📰 Meditating on the Mind Itself
Full Title: Meditating on the Mind Itself
In Mahamudra, beginners to shamatha meditation should use an external object, such as a piece of wood, a pebble, or any physical object in your visual field, and concentrate on that. Whenever the mind becomes distracted, remember to go back to that physical object. After practicing that for a period, you can use your own breath as the object of meditation by applying mindfulness to the incoming and outgoing breath. To help with this process, you can even count your breaths. Counting helps the mind focus on the breath when that is the object of your meditation.
When you can do that with some success, move on to using the mind itself as the object of meditation. Try to be mindful of thoughts and emotions as they arise, without labeling them, without judging them, but simply by observing them. As this process of observation becomes stabilized, mindfulness will transform into awareness.

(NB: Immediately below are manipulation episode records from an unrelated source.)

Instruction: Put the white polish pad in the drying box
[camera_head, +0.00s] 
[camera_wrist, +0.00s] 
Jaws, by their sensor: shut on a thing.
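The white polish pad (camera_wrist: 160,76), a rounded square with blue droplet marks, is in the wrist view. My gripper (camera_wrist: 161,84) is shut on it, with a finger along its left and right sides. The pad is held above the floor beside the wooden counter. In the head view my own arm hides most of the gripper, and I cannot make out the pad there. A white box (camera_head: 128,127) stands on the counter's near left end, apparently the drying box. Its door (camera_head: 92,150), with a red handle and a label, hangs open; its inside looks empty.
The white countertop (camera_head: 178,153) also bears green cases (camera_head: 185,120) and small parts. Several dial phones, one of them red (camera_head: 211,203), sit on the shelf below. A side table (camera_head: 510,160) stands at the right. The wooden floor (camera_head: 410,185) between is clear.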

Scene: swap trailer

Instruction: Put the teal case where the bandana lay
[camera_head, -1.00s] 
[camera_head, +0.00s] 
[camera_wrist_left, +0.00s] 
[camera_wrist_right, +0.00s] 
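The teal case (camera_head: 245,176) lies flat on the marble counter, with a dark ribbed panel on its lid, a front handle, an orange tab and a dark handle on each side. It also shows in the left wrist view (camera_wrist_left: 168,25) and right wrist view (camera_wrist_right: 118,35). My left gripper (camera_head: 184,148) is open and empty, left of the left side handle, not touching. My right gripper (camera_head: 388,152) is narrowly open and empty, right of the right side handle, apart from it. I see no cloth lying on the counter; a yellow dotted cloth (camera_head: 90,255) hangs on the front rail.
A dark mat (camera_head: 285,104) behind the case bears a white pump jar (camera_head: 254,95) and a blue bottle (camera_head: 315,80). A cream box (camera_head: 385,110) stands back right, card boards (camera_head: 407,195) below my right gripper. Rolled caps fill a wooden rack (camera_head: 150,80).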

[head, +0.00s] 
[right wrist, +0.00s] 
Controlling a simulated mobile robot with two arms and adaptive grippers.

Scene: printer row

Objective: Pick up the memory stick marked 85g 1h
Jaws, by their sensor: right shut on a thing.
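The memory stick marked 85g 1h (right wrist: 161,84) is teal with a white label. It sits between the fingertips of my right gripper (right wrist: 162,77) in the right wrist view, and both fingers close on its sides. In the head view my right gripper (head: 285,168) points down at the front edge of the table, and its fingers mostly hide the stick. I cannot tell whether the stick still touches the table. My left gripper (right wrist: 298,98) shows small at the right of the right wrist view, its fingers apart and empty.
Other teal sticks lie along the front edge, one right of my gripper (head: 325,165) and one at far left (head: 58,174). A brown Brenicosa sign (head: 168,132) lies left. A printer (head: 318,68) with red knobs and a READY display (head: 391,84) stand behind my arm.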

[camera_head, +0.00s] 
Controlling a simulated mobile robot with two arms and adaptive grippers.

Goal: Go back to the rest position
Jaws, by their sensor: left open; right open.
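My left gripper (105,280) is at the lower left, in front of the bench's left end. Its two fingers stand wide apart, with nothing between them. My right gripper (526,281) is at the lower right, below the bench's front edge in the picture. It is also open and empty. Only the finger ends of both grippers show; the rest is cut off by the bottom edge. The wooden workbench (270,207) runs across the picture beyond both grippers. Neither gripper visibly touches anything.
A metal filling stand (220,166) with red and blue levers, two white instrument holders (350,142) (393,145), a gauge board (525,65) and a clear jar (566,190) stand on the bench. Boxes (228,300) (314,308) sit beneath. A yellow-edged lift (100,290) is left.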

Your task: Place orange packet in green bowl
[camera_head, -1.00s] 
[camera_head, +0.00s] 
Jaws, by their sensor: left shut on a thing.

If distraction arises, become aware of that distraction; if dullness or stupor arise, become aware of that; if mental agitation arises, become aware of that.
When you contemplate the mind itself and let the mind be in its natural state, you will experience a sense of clarity as well as mental stability. In the Mahamudra teachings, this is described as the aspect of stability and the aspect of clarity.

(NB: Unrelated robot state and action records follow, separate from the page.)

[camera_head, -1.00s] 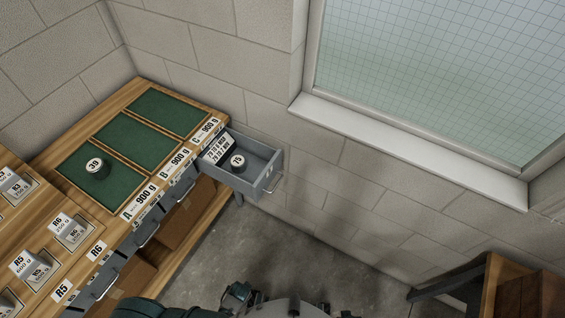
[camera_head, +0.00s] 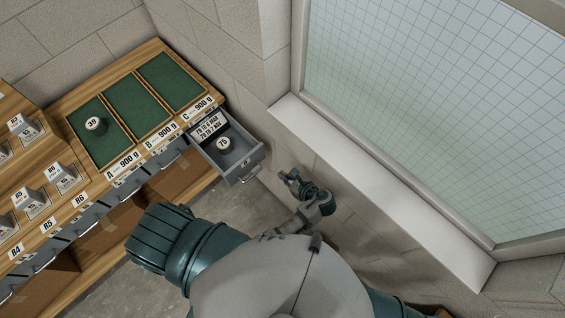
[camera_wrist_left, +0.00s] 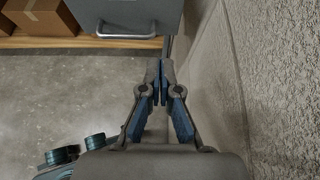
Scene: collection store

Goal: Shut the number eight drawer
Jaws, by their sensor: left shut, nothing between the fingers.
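One grey drawer (camera_head: 244,170) stands pulled out at the right end of the wooden bench, under the place marked C. Its front number is too small to read surely. Inside lie a printed label and a round weight marked 75 (camera_head: 223,143). My left gripper (camera_head: 286,176) is shut and empty, to the right of the drawer front and apart from it, near the wall. In the left wrist view, the shut fingertips (camera_wrist_left: 153,68) point toward the drawer's front (camera_wrist_left: 125,12) and sit just right of its handle (camera_wrist_left: 126,35). My right gripper is not in view.
The bench holds green-lined trays (camera_head: 138,105), one with a weight marked 39 (camera_head: 96,125), and several weights at the left. Other drawers (camera_head: 167,157) along its front look shut. A block wall and window sill (camera_head: 380,190) bound the right side. Bare floor (camera_head: 235,205) lies below.

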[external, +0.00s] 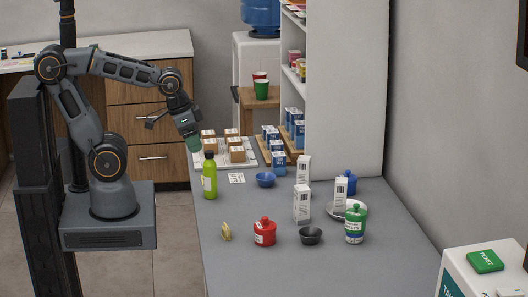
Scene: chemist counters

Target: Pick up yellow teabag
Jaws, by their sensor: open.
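A small yellow item (226,231), which looks like the yellow teabag, rests near the left edge of the grey counter (225,270), left of the red jar. My gripper (194,144) is raised at the counter's far left, well above and behind the yellow item and apart from it. It points down, with a dull green part at its tip. The fingers are small here and the gap between them is hard to make out. I see nothing clearly held in it.
A green-yellow bottle (210,175) stands between my gripper and the yellow item. The counter's front is clear.

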According to the Mahamudra teachings, if you can pursue this practice and make the mind more stable and clear, then even when thoughts and emotions arise, the stability and clarity of your mind will not be disturbed. If you can maintain mental clarity equally whether your mind is calm or agitated, that is the best form of meditation. The ultimate goal of meditation is not to eradicate thoughts and emotions but to maintain that sense of awareness when mind is in movement as well as in a restful state.

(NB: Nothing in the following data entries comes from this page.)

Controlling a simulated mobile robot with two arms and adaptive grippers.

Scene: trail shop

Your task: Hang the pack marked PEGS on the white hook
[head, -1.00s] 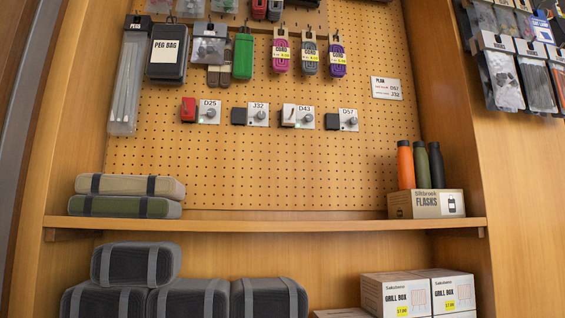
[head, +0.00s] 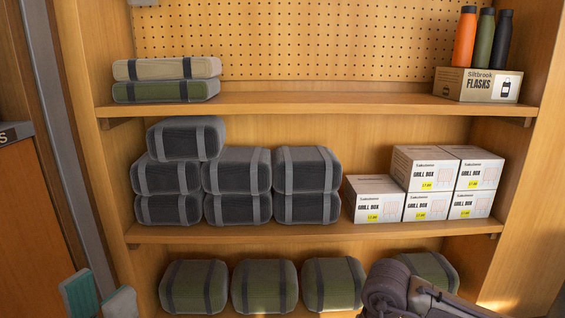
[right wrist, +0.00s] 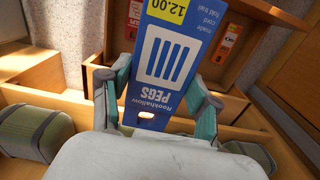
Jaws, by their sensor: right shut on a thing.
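The blue pack marked PEGS (right wrist: 165,65) is in the right wrist view, its print upside down and a yellow 12.00 tag at the top of the picture. My right gripper (right wrist: 160,85) is shut on it, a teal finger pad on each side. A hole shows at the pack's end nearest the palm. In the head view my left gripper (head: 98,288) is at the bottom left, its teal fingers apart and nothing seen between them. The white hook is out of view now; the head view shows only the pegboard's lower part (head: 320,40).
The upper shelf (head: 320,103) holds two rolled packs (head: 165,80) and a flasks box (head: 478,85) with bottles; its middle is clear. Grey bags (head: 237,180) and grill boxes (head: 435,190) fill the middle shelf (head: 310,233). Green bags (head: 263,287) lie below.

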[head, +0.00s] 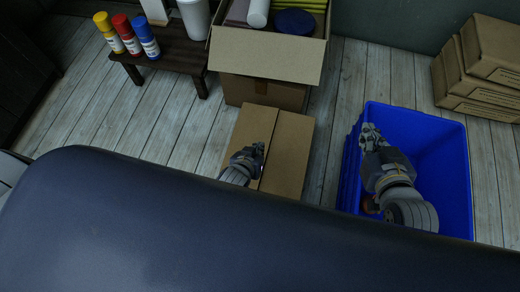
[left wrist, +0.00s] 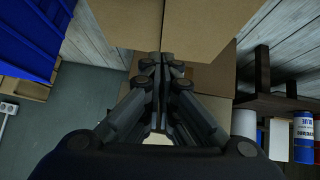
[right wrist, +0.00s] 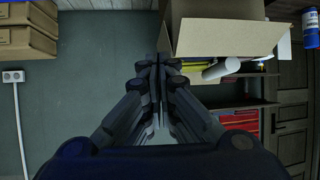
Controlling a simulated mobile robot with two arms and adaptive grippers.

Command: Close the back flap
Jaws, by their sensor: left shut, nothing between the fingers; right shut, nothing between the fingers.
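An open cardboard box (head: 262,92) stands at the top centre of the head view. Its near flap (head: 265,55) is folded outward; its far side is cut off by the frame. Nearer lies a second cardboard box (head: 290,150), its top panels flat with a seam between them. It fills the top of the left wrist view (left wrist: 210,25). I cannot tell which flap is the back one. My left gripper (head: 259,150) is shut and empty over the nearer box; I cannot tell if it touches. My right gripper (head: 369,130) is shut and empty over the blue crate.
Stacked cartons (head: 478,75) stand at the far right. A dark bench (head: 180,55) at left bears a yellow can (head: 107,30), a red can (head: 126,34) and a blue can (head: 146,37).

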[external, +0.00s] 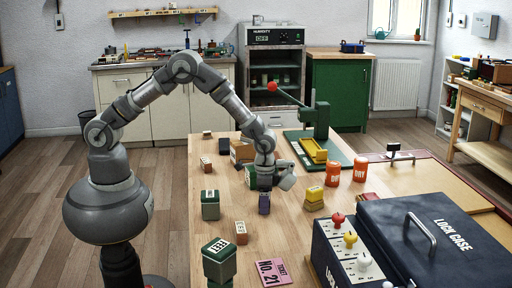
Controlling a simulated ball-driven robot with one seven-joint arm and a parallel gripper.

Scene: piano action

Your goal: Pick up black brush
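My gripper (264,190) points down over the middle of the wooden workbench (225,263). A small dark purple-blue piece (264,205) is directly below it, touching or very close to the fingertips. I cannot tell whether the fingers are open or closed around it. No black brush can be made out for certain. A small black item (225,146) lies at the far left of the bench, too small to identify.
Green-and-white blocks (210,206) stand left of my gripper, and a yellow block (314,196) stands right of it. A green press (318,130) with a yellow tray is behind. Orange cans (333,174) and a dark lock case (440,235) occupy the right. A pink ticket (273,272) lies in front.

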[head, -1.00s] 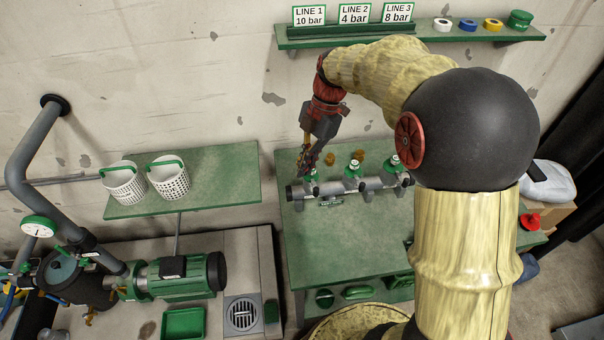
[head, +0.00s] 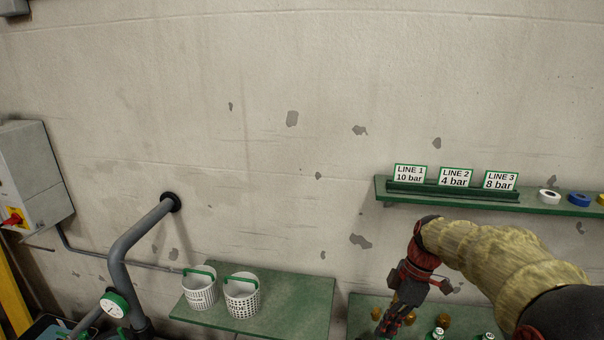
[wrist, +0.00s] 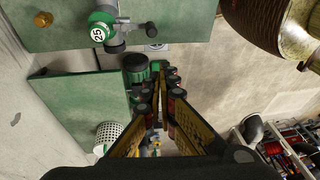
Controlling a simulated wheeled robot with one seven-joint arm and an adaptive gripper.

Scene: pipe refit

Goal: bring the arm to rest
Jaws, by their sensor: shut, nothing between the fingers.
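My arm reaches in from the lower right of the head view, in a yellowish cover with a red and black wrist. My gripper (head: 388,331) points down over the back of the green workbench (head: 362,304), its tips close to the lower picture edge. In the wrist view my gripper (wrist: 160,72) shows its long yellow and black fingers converging, with nothing held between them. A fitting marked 25 (wrist: 103,22) lies on a green surface at the top of that view, apart from the fingers.
A wall shelf (head: 535,202) carrying LINE 1, 2 and 3 signs (head: 455,177) and tape rolls (head: 549,196) is above my arm. Two white baskets (head: 241,297) stand on a green side shelf (head: 300,300). A grey pipe (head: 128,246) is further left. Brass parts (head: 443,320) lie near the gripper.

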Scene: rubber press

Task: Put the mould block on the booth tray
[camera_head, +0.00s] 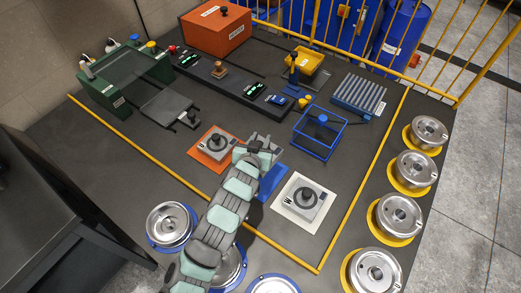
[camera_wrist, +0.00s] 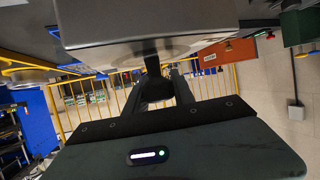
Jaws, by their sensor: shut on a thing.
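My gripper (camera_wrist: 158,92) is shut on a grey mould block (camera_wrist: 135,35), which fills the top of the wrist view. In the head view the held block (camera_head: 262,141) shows beyond the end of my arm, partly hidden by it, above the area of a blue mat (camera_head: 272,182). Two similar grey blocks with dark knobs rest on mats: one (camera_head: 207,148) on an orange mat, another (camera_head: 306,207) on a white mat. A green booth (camera_head: 97,92) stands at the back left, and a flat dark tray (camera_head: 165,107) with a handle lies in front of it.
A black strip (camera_head: 225,85) with small items runs behind the work area. A blue wire frame (camera_head: 320,134) and a blue rack (camera_head: 359,96) stand right of centre. Metal drums (camera_head: 399,216) line the right edge. An orange box (camera_head: 216,29) stands at the back.

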Awareness is present whether the mind is in a state of rest or a state of movement; it does not make any difference. The nature of the mind is realized when the mind does not make any distinction in meditation between mental agitation and rest. By not making this distinction, the mind is left in its natural state, and thoughts and emotions become selfliberated.
The Mahamudra teachings also say we should not think of thoughts and emotions (particularly negative ones) as having to be eradicated or removed. If we can realize the nature of these thoughts and emotions, we will understand the nature of mind itself.
Just as a lotus blossoms in mud and farmers use smelly manure to cultivate their fields, we attain wisdom by realizing the nature of the defilements and obscurations, not by getting rid of them.
The Mahamudra teachings use the phrase “ordinary mind,” which means that to realize the nature of the mind, to realize buddhanature, does not involve getting rid of anything that exists within the mind. It comes from realizing the nature of this very mind we already have: the mind that thinks, wills, anticipates, and feels. The problem is not that we have thoughts and emotions; the problem is that we do not understand the nature of these thoughts and emotions.
The simple technique of letting the mind be is conducted by either tightening or loosening body and mind. However, even these two methods should not be done with extreme deliberation or effort, which is why another expression in Mahamudra is very helpful: “Letting the mind be in its natural state effortlessly.”